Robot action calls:
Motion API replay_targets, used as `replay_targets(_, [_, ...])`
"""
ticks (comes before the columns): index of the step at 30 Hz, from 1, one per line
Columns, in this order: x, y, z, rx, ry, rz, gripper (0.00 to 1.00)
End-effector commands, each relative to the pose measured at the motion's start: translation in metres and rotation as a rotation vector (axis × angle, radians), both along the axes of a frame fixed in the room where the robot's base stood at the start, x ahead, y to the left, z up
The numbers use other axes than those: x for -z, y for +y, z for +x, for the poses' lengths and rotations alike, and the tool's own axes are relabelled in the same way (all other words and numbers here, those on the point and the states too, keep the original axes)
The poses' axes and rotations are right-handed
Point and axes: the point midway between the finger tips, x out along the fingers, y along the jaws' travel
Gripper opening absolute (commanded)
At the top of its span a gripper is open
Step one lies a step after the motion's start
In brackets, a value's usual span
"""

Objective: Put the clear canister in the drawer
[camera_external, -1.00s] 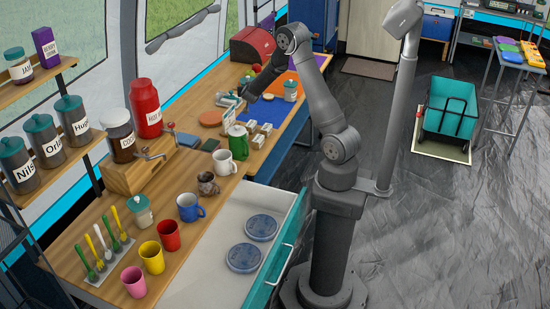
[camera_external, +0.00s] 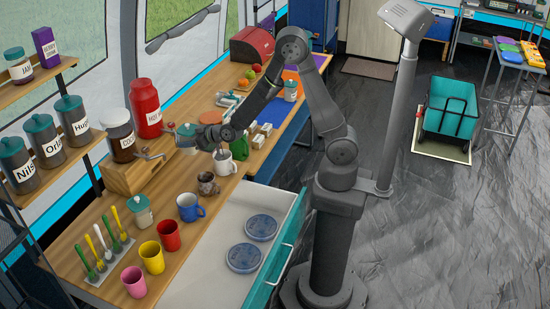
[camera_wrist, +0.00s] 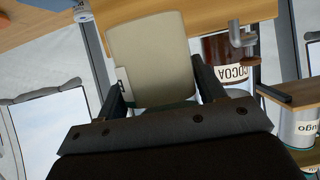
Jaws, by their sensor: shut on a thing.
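My gripper (camera_external: 200,137) is shut on a canister with a teal lid (camera_external: 187,140), held in the air above the counter near the wooden grinder box. The drawer (camera_external: 185,285) is open at the front of the counter, with a white inside and teal front.
Mugs (camera_external: 190,207), a green pot (camera_external: 239,145), a small jar (camera_external: 140,210) and a spoon rack (camera_external: 104,255) stand on the counter. Labelled jars fill the shelves at left.

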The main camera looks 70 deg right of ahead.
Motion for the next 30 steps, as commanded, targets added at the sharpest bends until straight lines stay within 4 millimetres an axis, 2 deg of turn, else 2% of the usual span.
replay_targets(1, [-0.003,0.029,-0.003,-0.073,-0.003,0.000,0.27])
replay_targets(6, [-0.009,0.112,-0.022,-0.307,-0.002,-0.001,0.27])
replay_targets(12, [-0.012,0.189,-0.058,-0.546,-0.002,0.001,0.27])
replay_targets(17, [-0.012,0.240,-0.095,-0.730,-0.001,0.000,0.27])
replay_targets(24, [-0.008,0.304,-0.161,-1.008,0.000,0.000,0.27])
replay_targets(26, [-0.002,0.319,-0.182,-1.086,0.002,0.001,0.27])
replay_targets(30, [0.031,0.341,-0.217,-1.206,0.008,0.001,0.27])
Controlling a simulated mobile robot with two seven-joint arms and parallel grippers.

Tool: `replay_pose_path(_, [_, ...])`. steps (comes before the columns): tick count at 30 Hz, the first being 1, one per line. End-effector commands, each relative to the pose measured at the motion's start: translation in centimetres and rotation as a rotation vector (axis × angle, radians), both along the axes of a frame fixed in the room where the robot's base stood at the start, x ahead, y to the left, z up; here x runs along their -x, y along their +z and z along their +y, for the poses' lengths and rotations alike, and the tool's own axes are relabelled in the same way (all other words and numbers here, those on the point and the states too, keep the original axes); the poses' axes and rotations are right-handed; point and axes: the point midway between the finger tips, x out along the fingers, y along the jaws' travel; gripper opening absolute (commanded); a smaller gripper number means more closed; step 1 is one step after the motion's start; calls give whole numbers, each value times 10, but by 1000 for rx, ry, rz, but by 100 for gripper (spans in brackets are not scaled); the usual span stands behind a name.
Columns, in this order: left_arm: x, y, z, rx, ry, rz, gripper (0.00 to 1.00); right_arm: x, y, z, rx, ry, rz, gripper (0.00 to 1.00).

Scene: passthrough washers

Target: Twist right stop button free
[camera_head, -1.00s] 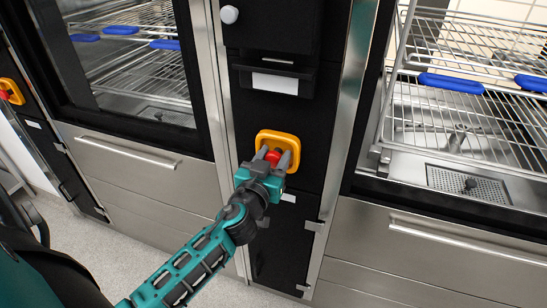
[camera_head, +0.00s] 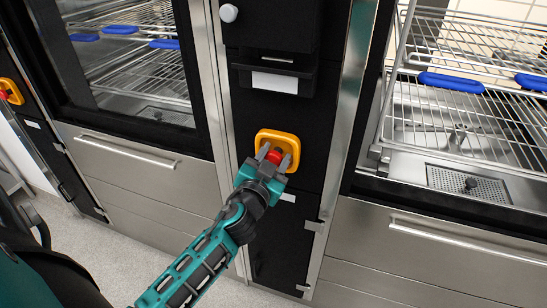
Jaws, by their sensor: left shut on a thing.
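The right stop button (camera_head: 274,157) is red and sits on a yellow square plate (camera_head: 277,136) on the black panel between the two washers. My left gripper (camera_head: 274,159) is at this button, with one grey finger on each side of it, shut on it. The gripper and its fingers hide the lower part of the button and plate. Another red stop button (camera_head: 4,95) on a yellow plate (camera_head: 12,91) shows at the far left edge. My right gripper is not in view.
The left washer (camera_head: 130,60) has a glass front, with racks and blue parts inside. The right washer shows wire racks (camera_head: 470,100) and a drain grate (camera_head: 468,185). Steel drawer fronts with bar handles (camera_head: 465,238) lie below. Grey floor (camera_head: 90,255) shows at lower left.

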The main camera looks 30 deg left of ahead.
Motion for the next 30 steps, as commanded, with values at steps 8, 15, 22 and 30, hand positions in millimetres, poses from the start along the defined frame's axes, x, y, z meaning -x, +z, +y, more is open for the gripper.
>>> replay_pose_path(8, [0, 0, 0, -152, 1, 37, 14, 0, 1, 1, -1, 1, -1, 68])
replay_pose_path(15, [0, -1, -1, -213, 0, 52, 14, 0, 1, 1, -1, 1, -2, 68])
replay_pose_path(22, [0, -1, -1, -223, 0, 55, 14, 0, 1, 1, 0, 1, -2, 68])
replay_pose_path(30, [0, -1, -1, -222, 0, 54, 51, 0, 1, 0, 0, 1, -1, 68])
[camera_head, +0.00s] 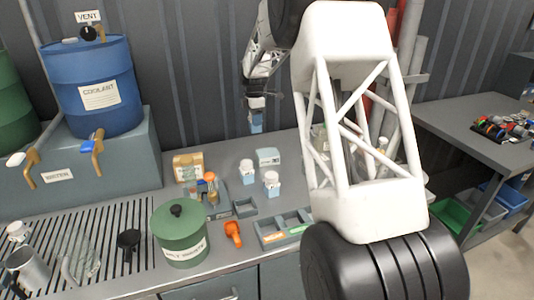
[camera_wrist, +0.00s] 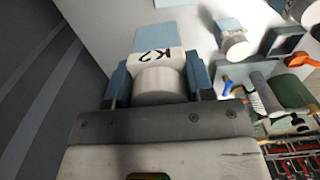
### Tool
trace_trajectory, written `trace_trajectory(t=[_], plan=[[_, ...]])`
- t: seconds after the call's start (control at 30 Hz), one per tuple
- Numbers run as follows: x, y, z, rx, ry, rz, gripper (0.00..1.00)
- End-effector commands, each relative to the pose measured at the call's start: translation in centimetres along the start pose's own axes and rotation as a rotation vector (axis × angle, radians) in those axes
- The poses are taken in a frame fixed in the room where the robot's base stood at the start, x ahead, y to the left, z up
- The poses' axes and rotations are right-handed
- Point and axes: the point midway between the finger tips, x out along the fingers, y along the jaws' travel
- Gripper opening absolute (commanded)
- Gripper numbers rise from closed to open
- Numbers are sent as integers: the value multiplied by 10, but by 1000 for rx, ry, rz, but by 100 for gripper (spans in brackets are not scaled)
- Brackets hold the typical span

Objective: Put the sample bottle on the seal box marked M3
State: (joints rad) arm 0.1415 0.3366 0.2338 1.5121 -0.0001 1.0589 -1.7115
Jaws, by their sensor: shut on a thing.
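My gripper (camera_head: 256,101) is raised above the back of the bench in the head view, pointing down. It is shut on a sample bottle (camera_head: 256,122) with a pale blue body. In the wrist view, the bottle's white cap (camera_wrist: 160,86) sits between the blue fingertips of my gripper (camera_wrist: 158,80). A white label behind the cap seems to read K2.
Two white-capped blue bottles (camera_head: 247,170) (camera_head: 271,184) stand near the box. A cardboard box (camera_head: 188,167), small open tray (camera_head: 245,207), compartment tray (camera_head: 283,229), orange tool (camera_head: 233,233) and green lidded pot (camera_head: 180,232) are nearby. My white arm hides the bench's right part.

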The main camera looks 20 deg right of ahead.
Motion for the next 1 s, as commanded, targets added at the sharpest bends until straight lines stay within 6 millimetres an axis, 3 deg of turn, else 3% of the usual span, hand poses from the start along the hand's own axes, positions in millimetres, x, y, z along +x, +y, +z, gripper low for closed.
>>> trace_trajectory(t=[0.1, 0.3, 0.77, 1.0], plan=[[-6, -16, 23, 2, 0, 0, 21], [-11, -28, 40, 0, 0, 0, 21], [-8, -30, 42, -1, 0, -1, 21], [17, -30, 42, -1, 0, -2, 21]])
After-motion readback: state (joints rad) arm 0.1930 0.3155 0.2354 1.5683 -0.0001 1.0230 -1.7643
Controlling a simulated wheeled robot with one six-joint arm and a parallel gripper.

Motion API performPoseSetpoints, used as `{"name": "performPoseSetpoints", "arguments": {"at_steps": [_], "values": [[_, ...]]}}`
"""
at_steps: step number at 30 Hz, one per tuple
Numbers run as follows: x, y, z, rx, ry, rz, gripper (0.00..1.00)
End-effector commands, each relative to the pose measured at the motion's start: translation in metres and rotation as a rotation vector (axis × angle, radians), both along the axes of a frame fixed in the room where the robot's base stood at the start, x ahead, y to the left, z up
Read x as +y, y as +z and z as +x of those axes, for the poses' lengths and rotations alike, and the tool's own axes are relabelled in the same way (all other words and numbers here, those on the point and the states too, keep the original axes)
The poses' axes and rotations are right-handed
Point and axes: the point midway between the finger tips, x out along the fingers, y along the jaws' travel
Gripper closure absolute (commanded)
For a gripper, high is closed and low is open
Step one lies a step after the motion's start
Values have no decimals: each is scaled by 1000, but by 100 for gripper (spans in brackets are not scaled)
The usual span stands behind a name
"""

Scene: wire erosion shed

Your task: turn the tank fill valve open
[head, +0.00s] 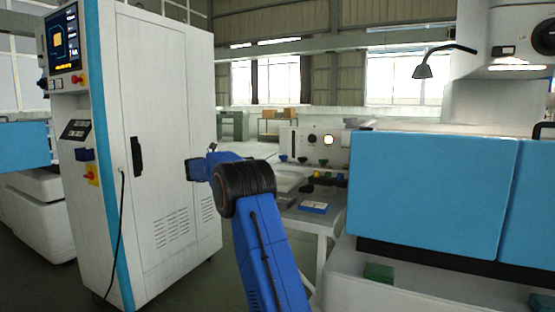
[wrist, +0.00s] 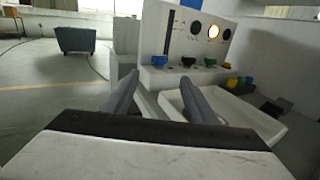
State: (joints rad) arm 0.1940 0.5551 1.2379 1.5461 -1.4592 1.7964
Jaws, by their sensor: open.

### SET EXERCISE
Write out each line of the data that holds the string "follows".

### OUTPUT BELOW
- Numbers run as follows: x, y, z, rx, ry, rz, gripper (0.00..1.00)
Numbers run as follows: x, y, z, rx, ry, rz, gripper (0.00..1.00)

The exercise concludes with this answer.